Housing Deductions May Not Be Sacrosanct

By Kenneth R. Harney

Saturday, October 29, 2005; Page F01

Is there really any chance that Congress could take away the tax deduction for mortgage interest? How about the deductions for and state and local property and income taxes?

A presidentially appointed bipartisan commission is expected to urge precisely those changes Tuesday when it delivers its final report to the Bush administration. The mortgage interest deduction -- which allows write-offs on first and second loan amounts up to $1.1 million -- would be scrapped and replaced with a 15 percent credit on sharply limited mortgage amounts. Deductions for state and local property and income taxes would be eliminated altogether. The 15 percent credit would be for only mortgages up to a $300,000 to $350,000 ceiling. Interest on home equity loans no longer would be tax-deductible.

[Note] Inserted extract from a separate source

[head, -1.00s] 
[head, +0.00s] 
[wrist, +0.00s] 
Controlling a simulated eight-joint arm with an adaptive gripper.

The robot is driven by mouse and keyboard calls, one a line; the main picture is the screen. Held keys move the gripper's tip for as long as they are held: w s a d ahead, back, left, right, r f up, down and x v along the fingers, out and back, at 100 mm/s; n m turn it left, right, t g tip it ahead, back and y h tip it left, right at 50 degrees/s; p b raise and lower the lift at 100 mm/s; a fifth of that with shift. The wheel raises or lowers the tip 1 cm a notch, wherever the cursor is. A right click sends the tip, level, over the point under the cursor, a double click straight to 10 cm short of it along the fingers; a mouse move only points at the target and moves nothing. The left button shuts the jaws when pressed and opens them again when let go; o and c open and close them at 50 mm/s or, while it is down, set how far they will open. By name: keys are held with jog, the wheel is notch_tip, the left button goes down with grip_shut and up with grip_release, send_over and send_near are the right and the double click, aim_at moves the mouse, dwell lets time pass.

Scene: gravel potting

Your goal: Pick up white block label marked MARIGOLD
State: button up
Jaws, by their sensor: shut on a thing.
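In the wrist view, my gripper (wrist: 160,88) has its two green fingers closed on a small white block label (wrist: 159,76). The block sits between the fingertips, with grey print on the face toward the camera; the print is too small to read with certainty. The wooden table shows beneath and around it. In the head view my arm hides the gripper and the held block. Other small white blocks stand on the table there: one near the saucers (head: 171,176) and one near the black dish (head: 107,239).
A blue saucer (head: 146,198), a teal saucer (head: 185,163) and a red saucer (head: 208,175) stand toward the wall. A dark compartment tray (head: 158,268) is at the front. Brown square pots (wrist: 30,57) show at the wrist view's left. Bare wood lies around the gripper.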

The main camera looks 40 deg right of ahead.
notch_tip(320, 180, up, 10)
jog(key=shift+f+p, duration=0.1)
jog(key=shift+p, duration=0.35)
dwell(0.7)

In exchange for these losses of tax benefits, the advisory panel would eliminate the alternative minimum tax, add $100,000 to the $500,000 tax-free exclusion on home sale profit, lower capital gains tax rates, cut the number of tax brackets and provide a variety of other simplifications to the federal tax code.

President Bush and the Treasury Department are expected to study the panel's recommendations and then include at least some of them in a budget proposal to Congress early in 2006.

But let's get real here: Nobody seriously believes that the president and Congress would do anything to reduce tax benefits for their largest and most potent constituency, right? Isn't the mortgage interest deduction sacrosanct, politically untouchable, carved in marble on Capitol Hill? Ditto for write-offs of local property taxes and income taxes?

Imagine the screams of pain from homeowners in high-cost, high-tax areas from the East Coast to California. Imagine a Million Realtor March on Washington. Imagine a House and Senate with no incumbents.

That is all certainly the conventional political wisdom and may indeed prove correct. Even the president told the advisory panel in January that he would oppose any tax changes that would hurt homeownership.

Case closed? Dead on arrival? Maybe, but not quite.

Though the final details of the reform panel's recommendations won't be known until Tuesday, its focus on cutting housing benefits casts fresh light on the sheer size, and asymmetrical distribution, of those subsidies. The panel members went after housing because housing tax expenditures present such a big target, especially in an era of double-digit appreciation, McMansions and monster mortgages. Forced to raise revenue to replace the $1.2 trillion 10-year cost of killing the alternative minimum tax, high-cost housing became an obvious place to look.

Consider these numbers if you want to understand where the reformers, Republicans and Democrats alike, are coming from:

The mortgage interest deduction will cost the Treasury $72.6 billion this year alone, according to congressional estimates.

The $250,000 and $500,000 tax-free exclusions of home sale profit for single sellers and joint filers will cost $23 billion this year.